2 sen: Bailouts - Medium Term Impact
Does anyone else think it's getting out of hand? Billion Dollar and Trillion Yen bailouts are being announced in so many countries that I can't keep up. Here's an Economics 101 on what could and might possibly happen:

  • Inflation, because every Mohammed, Raju and Ah Boy knows that when people spend too much, prices go up and up, and bailout packages in the billions and trillions is pretty much the equivalent of a medium-sized country's GDP. Malaysia's bailout package alone is a substantial percentage of Malaysia's GDP.
  • Higher taxes, because the money has to come from somewhere, and the American tradition is to spend now by issuing more debt securities. Once the securities mature and it's time to repay the bondholders, all they do is refinance with new debt securities and increase taxes to pay some of it off. It's called intertemporal financing, i.e. the future generation pays for what we're consuming now.

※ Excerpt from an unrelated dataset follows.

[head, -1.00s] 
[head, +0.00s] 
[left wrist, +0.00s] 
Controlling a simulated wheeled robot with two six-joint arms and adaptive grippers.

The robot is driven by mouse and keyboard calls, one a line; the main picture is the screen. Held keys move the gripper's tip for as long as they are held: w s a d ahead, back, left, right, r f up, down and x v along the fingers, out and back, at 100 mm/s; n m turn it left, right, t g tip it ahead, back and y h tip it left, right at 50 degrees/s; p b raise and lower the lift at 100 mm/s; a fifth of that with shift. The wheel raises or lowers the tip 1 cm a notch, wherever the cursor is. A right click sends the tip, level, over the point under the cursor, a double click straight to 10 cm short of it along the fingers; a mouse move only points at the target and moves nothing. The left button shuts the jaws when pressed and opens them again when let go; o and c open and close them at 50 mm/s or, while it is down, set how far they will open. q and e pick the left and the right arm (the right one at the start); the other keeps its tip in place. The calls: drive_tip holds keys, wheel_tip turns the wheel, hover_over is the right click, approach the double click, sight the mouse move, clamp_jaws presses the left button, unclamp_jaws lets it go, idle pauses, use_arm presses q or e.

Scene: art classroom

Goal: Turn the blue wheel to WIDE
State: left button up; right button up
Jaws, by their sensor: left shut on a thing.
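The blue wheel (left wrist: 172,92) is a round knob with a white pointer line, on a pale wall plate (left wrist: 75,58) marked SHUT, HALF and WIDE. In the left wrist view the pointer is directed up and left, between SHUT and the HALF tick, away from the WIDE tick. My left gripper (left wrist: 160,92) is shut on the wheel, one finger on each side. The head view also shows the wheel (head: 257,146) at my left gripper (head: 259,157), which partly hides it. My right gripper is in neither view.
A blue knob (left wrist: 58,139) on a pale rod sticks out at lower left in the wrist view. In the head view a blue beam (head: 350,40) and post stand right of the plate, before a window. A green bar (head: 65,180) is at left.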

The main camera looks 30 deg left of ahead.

  • Recession, because the majority of developed countries (and lets face it, global demand is dependent on them) is made up of aging populations with very serious population decline issues. In today's overpopulated world, it would be a good thing except their governments are inevitably xenophobic and restrict migration. Alors, in 20 years, they will have a much smaller workforce, meaning that national production will likewise be much smaller and absolute national spending power will be (what a surprise) much lower.

Bailouts aren't the answer. Controlled spending is. You heard it here first.